We have global problems but national-level governments, speculative finance instead of productive investment, rent-seeking instead of profits on socially useful inputs, behavior-based communication instead of honest information, and narratives instead of transparency. But most of all, we have governance systems stuck in the analogical past, lost in the turmoil of the new digital revolution and the new set of challenges. Conflicts are rising everywhere, but the solutions are not on the national level alone. This is a new system, generated by the digital revolution, and we must concentrate on the corresponding governance issues. Mission Economics, the way Mazzucato presents it, seems a reasonable approach. For Brazil, I called it Rescuing the Social Function of the Economy: a question of human dignity.
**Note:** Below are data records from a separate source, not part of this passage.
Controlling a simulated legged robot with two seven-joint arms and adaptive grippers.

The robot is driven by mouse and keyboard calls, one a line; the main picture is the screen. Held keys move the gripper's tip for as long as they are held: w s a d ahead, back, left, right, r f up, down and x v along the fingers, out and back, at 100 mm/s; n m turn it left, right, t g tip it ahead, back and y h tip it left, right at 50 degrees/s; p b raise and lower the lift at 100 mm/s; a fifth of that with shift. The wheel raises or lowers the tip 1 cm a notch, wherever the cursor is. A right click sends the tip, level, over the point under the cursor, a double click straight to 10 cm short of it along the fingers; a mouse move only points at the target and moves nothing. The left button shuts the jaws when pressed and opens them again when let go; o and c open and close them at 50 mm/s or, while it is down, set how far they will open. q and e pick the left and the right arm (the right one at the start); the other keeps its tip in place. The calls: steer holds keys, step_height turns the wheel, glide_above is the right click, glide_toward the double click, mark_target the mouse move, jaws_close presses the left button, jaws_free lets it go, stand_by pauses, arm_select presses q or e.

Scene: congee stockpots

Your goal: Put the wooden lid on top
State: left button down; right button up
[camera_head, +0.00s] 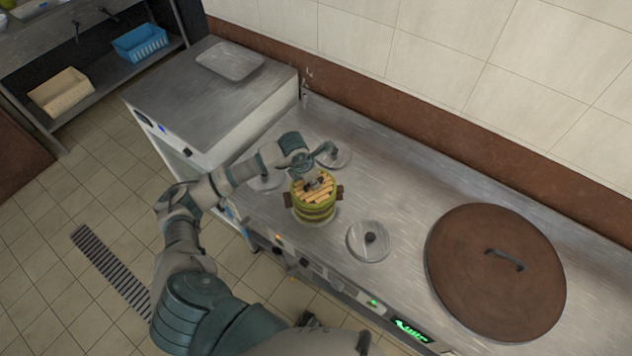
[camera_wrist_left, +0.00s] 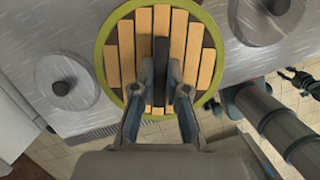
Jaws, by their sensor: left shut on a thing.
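The wooden lid (camera_head: 318,195) has pale slats with dark gaps and a dark bar handle. It sits over the mouth of a green and yellow banded pot (camera_head: 315,212) with brown side handles. In the left wrist view the lid (camera_wrist_left: 178,38) lies inside the pot's green rim (camera_wrist_left: 101,50) and looks roughly centred. I cannot tell whether it rests fully on the pot. My left gripper (camera_head: 314,181) is above the lid. In the left wrist view its fingers (camera_wrist_left: 161,80) are shut on the dark handle (camera_wrist_left: 161,56).
The pot stands on a steel counter between round metal covers, one with a black knob (camera_head: 368,241) in front at right and another (camera_head: 334,157) behind. A large brown round lid (camera_head: 495,272) lies farther right. A tiled wall (camera_head: 440,50) bounds the back.

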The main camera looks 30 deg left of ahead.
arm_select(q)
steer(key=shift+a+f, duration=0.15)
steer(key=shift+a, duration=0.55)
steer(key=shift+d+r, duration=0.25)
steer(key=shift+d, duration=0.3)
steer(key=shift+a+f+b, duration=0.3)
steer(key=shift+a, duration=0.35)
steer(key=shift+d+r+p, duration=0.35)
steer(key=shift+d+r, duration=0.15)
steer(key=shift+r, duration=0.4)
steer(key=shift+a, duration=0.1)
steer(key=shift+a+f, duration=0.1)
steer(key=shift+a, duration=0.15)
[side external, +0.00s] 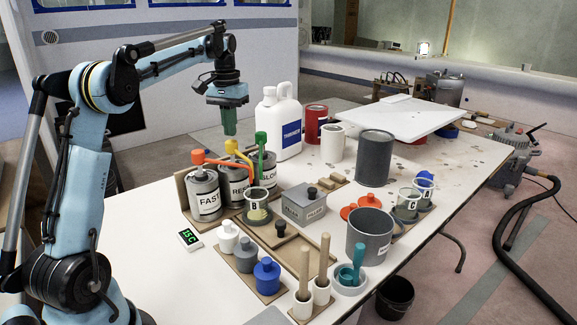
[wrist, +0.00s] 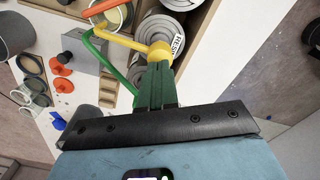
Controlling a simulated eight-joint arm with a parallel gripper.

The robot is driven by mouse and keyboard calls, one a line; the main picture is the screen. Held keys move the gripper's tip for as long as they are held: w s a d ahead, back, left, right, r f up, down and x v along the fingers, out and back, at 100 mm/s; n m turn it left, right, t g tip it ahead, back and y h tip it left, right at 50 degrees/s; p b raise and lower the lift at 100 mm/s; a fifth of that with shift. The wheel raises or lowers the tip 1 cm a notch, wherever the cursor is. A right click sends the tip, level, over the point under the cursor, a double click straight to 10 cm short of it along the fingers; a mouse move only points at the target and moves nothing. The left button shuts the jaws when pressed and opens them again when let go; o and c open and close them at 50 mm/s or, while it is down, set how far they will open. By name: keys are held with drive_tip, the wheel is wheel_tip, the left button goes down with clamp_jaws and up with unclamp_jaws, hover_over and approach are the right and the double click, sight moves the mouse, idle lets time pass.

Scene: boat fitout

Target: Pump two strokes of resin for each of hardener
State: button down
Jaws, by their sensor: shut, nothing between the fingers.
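Three grey pump cans stand in a wooden rack at the table's left. The FAST can (side external: 204,196) has an orange pump (side external: 198,157). The can labelled "RE…" (side external: 235,188), its label partly hidden, has a yellow pump (side external: 231,146). The SLOW can (side external: 268,172) has a green pump (side external: 261,138). Cup B (side external: 257,206) stands before the cans, with pale content low in it. My gripper (side external: 230,133) is shut and empty, pointing down just over the yellow pump head, which also shows in the wrist view (wrist: 159,50). I cannot tell whether they touch.
A grey lidded box (side external: 304,207), a grey pot (side external: 368,238), cups A and C (side external: 407,203) and small capped bottles (side external: 267,276) crowd the table's front. A white jug (side external: 281,127) stands behind the cans. A display (side external: 190,238) reads 15C.

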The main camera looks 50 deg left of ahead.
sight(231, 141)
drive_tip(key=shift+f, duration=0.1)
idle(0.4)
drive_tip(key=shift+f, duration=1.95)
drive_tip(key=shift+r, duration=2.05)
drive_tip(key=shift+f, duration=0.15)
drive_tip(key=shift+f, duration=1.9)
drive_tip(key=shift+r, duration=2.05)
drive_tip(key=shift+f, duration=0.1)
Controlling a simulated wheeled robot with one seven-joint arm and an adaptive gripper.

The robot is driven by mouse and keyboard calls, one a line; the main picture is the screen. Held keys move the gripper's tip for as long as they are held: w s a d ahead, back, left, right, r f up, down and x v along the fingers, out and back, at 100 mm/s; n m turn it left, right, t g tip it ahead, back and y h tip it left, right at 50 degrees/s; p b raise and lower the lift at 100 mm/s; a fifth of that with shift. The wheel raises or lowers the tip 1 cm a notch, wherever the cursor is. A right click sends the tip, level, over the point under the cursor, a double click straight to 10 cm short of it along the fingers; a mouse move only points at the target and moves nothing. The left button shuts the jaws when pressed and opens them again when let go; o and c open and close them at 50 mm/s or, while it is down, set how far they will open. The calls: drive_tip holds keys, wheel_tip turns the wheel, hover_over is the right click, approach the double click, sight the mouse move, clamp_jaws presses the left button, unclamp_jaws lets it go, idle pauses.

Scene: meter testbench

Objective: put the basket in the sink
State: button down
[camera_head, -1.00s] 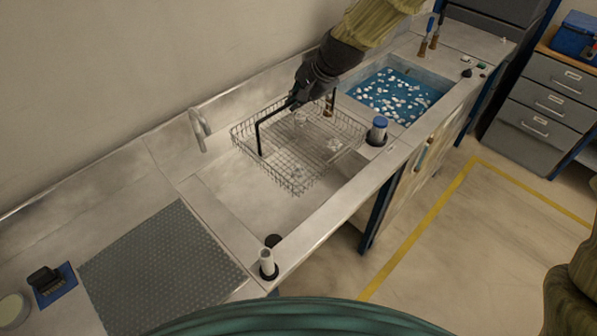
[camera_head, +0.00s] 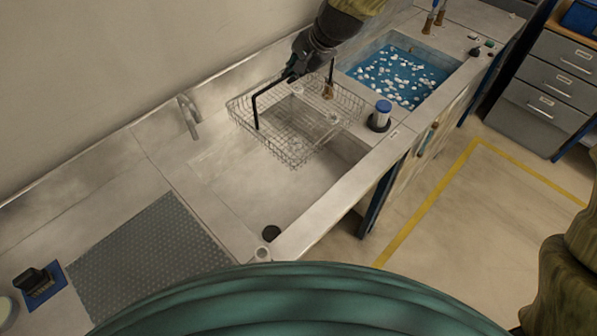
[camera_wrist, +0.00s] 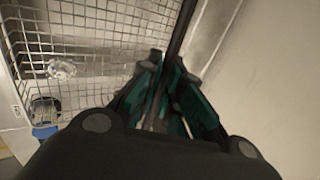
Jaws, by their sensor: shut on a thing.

How deep must we sink in the global chaos before enough political energy for change springs up?
Notes
1 Robert Reich, The real story behind the Silicon Valley Bank debacle, Newsletter, March 13, 2023.
2 Brett Christophers – Rentier capitalism: who owns the economy and who pays for it?, London, Verso, 2020, pages 5 and xxiv.
3 UNRISD – Crises of inequality: shifting power for a new eco-social contract.
4 UNICEF, Undernourished and underfed – 2023 Report.
5 Dani Rodrik, The coming global technology fracture, IPS, 21 September 2020.